Exemple: UNE Natural Beauty, marque de maquillage naturelle/bio, ayant été créée en 2009 par Bourgeois, Bourgeois appartenant alors au grand groupe pasdutoutbio Chanel, Chanel qui a revendu Bourgeois en 2015 à Cotty, qui a arrêté la production d'UNE. Mais pas de Bourgeois. Compliqué.
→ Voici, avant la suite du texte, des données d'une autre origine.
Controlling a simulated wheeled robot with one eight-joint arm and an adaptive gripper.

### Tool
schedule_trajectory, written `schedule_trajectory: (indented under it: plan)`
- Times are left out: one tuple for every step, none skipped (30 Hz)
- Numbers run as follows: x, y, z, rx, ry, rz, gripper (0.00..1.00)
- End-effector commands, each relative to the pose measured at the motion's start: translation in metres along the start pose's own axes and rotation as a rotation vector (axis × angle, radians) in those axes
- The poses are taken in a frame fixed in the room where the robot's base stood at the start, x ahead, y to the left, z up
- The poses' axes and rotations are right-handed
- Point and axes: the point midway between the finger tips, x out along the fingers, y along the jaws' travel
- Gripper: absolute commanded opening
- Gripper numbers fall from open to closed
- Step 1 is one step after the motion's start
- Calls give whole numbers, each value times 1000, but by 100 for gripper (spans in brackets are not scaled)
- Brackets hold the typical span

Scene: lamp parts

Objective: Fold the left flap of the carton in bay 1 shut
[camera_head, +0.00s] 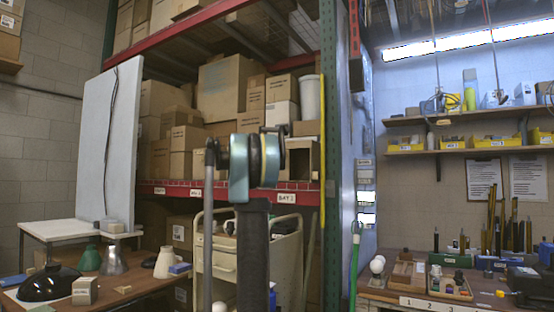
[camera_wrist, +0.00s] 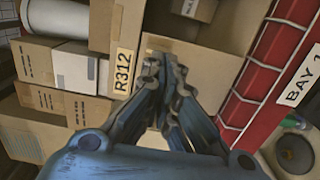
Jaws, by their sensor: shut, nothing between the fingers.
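The carton in bay 1 stands on the shelf with its front open in the head view (camera_head: 303,158). The picture there is turned, with the shelf beam running along the right side. My gripper (camera_wrist: 163,65) is shut and empty, its fingertips in front of the carton's opening. I cannot pick out the left flap clearly; the fingers cover part of that area. In the head view my arm hides the gripper.
The red shelf beam with the BAY 1 label (camera_wrist: 300,88) runs close to the right of the fingers. Other closed boxes (camera_wrist: 62,68) stand at left in the wrist view. A cream cart (camera_head: 285,255) stands below the shelf. A green upright (camera_head: 332,130) stands right of the carton.

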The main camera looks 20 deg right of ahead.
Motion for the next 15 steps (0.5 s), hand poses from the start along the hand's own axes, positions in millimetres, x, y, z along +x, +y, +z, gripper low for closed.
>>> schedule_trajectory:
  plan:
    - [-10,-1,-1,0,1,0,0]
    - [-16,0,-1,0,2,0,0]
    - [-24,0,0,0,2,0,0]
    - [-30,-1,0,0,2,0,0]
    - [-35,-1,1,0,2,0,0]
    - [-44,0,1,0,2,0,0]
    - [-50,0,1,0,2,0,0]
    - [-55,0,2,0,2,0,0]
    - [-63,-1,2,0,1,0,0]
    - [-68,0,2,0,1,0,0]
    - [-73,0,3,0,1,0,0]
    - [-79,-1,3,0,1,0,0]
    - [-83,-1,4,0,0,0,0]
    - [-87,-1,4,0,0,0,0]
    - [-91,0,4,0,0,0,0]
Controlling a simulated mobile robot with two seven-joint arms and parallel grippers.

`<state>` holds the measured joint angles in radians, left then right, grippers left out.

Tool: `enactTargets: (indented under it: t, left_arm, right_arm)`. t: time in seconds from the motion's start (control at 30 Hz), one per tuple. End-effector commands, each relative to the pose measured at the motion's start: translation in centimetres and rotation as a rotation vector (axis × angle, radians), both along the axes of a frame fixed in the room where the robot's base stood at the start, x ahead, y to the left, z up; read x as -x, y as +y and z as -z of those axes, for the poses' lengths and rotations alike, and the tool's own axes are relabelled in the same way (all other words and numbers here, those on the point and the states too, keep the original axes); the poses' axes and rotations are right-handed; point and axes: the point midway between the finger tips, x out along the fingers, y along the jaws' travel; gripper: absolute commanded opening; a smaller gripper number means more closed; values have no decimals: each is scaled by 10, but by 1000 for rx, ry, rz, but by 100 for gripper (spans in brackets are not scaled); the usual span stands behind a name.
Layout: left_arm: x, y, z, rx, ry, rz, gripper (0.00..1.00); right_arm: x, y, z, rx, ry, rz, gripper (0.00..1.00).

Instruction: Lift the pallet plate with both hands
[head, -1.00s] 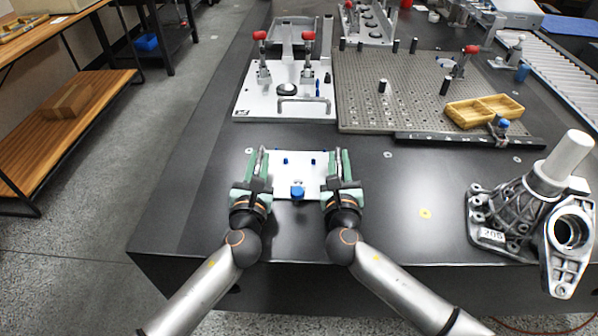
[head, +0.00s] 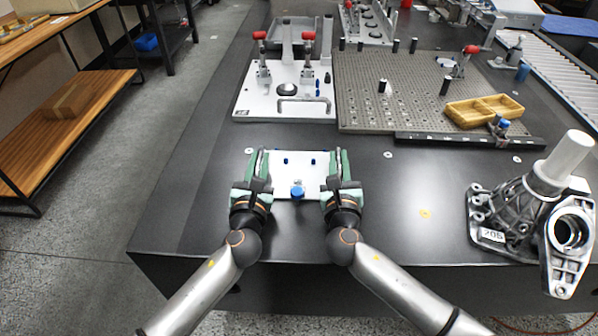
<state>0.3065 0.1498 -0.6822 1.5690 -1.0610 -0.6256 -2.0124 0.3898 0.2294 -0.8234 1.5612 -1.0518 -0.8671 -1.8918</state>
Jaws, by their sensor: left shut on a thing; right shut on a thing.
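The pallet plate (head: 298,172) is a white flat plate with small blue pins and a blue knob at its near edge. It is at the front middle of the dark table in the head view. My left gripper (head: 258,168) is shut on its left edge. My right gripper (head: 340,168) is shut on its right edge. The plate looks level. I cannot tell whether it touches the table or is slightly above it. The fingers hide its side edges.
Behind the plate stand a white fixture plate (head: 257,104) with red-handled clamps and a grey perforated plate (head: 408,85) bearing a yellow tray (head: 484,110). A metal casting (head: 520,215) sits at the right. The table (head: 190,205) is clear left of the plate.

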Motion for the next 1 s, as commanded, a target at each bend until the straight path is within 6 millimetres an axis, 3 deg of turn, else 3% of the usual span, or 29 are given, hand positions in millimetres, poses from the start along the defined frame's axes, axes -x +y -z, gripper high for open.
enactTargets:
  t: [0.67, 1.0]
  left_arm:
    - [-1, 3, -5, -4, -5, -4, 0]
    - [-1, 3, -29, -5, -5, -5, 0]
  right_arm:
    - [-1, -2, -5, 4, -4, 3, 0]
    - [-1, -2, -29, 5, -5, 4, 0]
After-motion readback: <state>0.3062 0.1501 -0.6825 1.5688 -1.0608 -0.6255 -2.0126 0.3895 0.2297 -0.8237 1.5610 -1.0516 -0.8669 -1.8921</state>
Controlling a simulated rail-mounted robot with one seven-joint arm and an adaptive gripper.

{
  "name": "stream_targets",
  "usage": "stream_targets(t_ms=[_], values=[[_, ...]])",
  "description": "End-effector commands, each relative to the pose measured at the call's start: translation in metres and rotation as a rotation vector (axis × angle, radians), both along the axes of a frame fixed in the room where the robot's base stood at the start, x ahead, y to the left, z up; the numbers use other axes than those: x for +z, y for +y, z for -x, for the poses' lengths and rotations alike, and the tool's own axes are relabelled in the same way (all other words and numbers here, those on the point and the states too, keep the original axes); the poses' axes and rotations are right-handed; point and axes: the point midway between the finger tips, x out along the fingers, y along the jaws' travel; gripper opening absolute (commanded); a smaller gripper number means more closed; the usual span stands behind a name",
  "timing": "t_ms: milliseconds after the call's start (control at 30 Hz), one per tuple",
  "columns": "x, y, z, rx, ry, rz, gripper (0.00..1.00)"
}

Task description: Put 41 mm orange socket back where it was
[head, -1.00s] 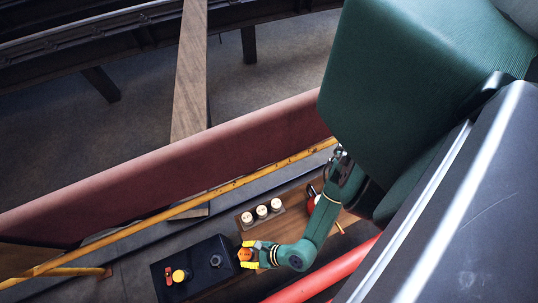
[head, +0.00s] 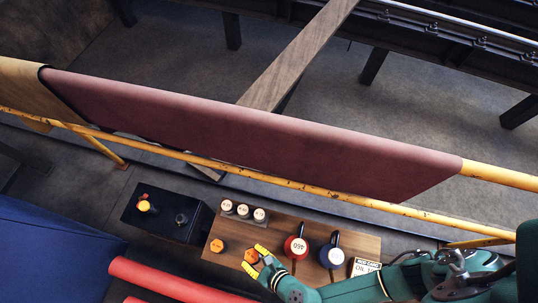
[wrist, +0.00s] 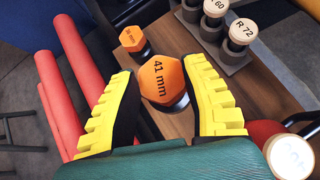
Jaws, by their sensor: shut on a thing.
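The 41 mm orange socket (wrist: 160,82) is a hexagonal orange-topped piece with a dark lower part. It sits between the yellow ribbed fingers of my gripper (wrist: 165,105), which is shut on it. In the head view the socket (head: 250,256) shows at the fingertips of my gripper (head: 256,258), over the wooden board (head: 232,275). I cannot tell whether its base touches the board. A smaller orange socket (head: 217,245) stands on the board to its left; it also shows in the wrist view (wrist: 133,39), its mm label hard to read.
A rack of three cream-topped cylinders (head: 243,211) stands behind. A black box (head: 160,215) is left. Red tubes (head: 175,282) lie in front.

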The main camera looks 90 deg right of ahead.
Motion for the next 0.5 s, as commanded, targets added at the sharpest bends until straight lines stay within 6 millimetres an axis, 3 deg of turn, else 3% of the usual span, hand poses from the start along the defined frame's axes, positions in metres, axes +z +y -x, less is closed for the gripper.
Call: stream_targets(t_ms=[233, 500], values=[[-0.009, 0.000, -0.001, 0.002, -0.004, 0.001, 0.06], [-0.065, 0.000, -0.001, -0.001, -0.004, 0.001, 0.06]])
     J'aurais aimé au début de la rédaction de cet article répondre à toutes ces questions, mais m'étant aperçu que le sujet était bien vaste, je me concentrerai pour le moment sur le Greenwashing. Le reste viendra plus tard. :)


KESAKO LE GREENWASHING ?



     N'y allons pas par quatre chemins : une entreprise, si elle veut bien fonctionner et faire un minimum de chiffre, doit vendre. Le problème qui se pose dans le marché de la cosmétologie naturelle/Bio, c'est que certaines marques à l'éthique peu scrupuleuse, prenant clairement leurs consommateurs pour des pigeons, n'hésitent pas à "verdir" leur image pour cacher la composition de leurs produits : c'est ce qu'on appelle le greenwashing (ou écoblanchiment, ou verdissage). 
Il est utilisé en cosmétique donc, mais également dans l'industrie automobile ("véhicule propre"), dans les produits ménagers, les vêtements (H&M et sa gamme "conscious", et qui à côté produit 600 millions de vêtements par an...) ou encore dans l'alimentation.
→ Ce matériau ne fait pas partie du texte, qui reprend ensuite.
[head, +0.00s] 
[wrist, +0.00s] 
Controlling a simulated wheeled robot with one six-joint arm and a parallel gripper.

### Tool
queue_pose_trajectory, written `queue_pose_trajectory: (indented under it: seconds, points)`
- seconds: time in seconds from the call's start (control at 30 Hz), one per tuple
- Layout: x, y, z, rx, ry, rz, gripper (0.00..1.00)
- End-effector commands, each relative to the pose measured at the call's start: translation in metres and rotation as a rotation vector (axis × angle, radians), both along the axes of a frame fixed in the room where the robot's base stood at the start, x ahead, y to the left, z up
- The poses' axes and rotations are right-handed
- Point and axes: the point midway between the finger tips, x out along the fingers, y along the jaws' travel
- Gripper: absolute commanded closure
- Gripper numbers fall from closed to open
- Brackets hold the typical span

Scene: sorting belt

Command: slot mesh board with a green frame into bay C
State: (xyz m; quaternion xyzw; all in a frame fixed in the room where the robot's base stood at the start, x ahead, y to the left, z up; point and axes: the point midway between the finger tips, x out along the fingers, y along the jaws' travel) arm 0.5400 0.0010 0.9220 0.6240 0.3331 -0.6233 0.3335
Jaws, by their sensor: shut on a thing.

     L'écoblanchiment repose en fait sur des procédés marketing, et la plupart du temps, l'argent investi par les entreprises concernées sert davantage à financer la publicité du produit qu'à réduire son impact sur l'environnement.
Ce qui compte au final, c'est l'image que veut renvoyer la marque.


" Avec de la Stevia naturelle dont l'utilisation pure est interdite en Europe car on n'est pas sûr des risques sur la santé, et de l'herbe fraîchement coupée. "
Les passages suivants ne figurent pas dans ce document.